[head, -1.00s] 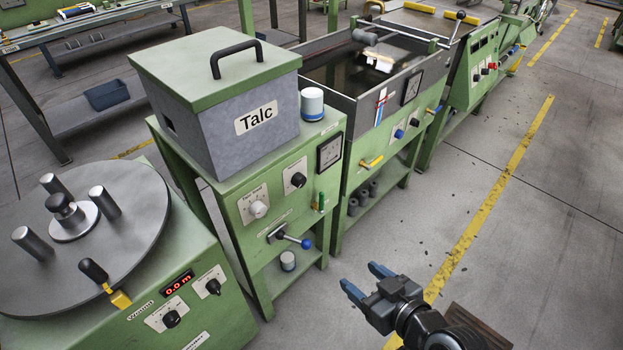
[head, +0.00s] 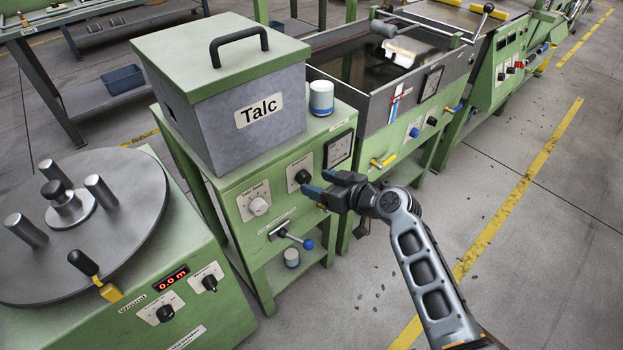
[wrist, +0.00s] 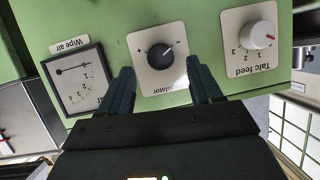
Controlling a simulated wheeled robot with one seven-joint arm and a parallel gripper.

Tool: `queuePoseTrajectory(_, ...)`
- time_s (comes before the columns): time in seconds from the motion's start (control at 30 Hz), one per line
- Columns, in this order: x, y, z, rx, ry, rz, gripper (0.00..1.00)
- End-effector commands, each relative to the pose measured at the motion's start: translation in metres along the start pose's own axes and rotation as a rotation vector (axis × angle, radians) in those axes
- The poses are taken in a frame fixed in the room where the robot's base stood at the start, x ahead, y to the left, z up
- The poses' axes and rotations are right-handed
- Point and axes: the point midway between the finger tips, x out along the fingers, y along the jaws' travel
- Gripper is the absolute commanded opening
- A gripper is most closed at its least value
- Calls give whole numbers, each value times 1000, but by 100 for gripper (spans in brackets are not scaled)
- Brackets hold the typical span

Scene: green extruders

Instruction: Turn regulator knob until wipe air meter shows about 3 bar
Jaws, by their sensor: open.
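The black regulator knob (wrist: 160,55) sits on its white plate on the green panel. The wrist view is upside down. The knob's white mark points toward the minus end. In the head view the knob (head: 302,176) is just beyond my gripper (head: 317,184). In the wrist view my gripper (wrist: 163,80) is open, with its two fingers apart on either side of the knob, not closed on it. The wipe air meter (wrist: 78,82) has its needle by 0. It also shows in the head view (head: 339,149).
The white talc feed knob (wrist: 263,34) is beside the regulator on the same panel. A blue-tipped lever (head: 295,239) sticks out below. The talc box (head: 245,118) and a white-blue canister (head: 321,98) stand on top. The floor to the right is clear.

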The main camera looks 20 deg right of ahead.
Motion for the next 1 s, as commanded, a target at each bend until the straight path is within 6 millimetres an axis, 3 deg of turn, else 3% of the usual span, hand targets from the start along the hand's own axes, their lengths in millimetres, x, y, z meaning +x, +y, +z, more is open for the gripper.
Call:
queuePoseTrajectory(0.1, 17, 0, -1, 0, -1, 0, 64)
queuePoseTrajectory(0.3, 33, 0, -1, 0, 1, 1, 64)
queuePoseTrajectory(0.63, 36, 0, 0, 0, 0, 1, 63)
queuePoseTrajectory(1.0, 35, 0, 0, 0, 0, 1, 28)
· · · ·
» **Requirement**
All lines above containing the string "start" are to be collected.

» **Written reply**
- time_s (comes before the columns): time in seconds from the motion's start (control at 30 Hz), one per line
- End-effector commands, each relative to the pose measured at the motion's start: translation in metres along the start pose's own axes and rotation as a rotation vector (axis × angle, radians) in those axes
- The poses are taken in a frame fixed in the room where the robot's base stood at the start, x ahead, y to the left, z up
Motion for the next 1 s, as commanded, a target at each bend until the straight path is within 6 millimetres an axis, 3 deg of turn, else 3% of the usual span, hand targets from the start along the hand's own axes, their lengths in millimetres, x, y, z meaning +x, +y, +z, more is open for the gripper.

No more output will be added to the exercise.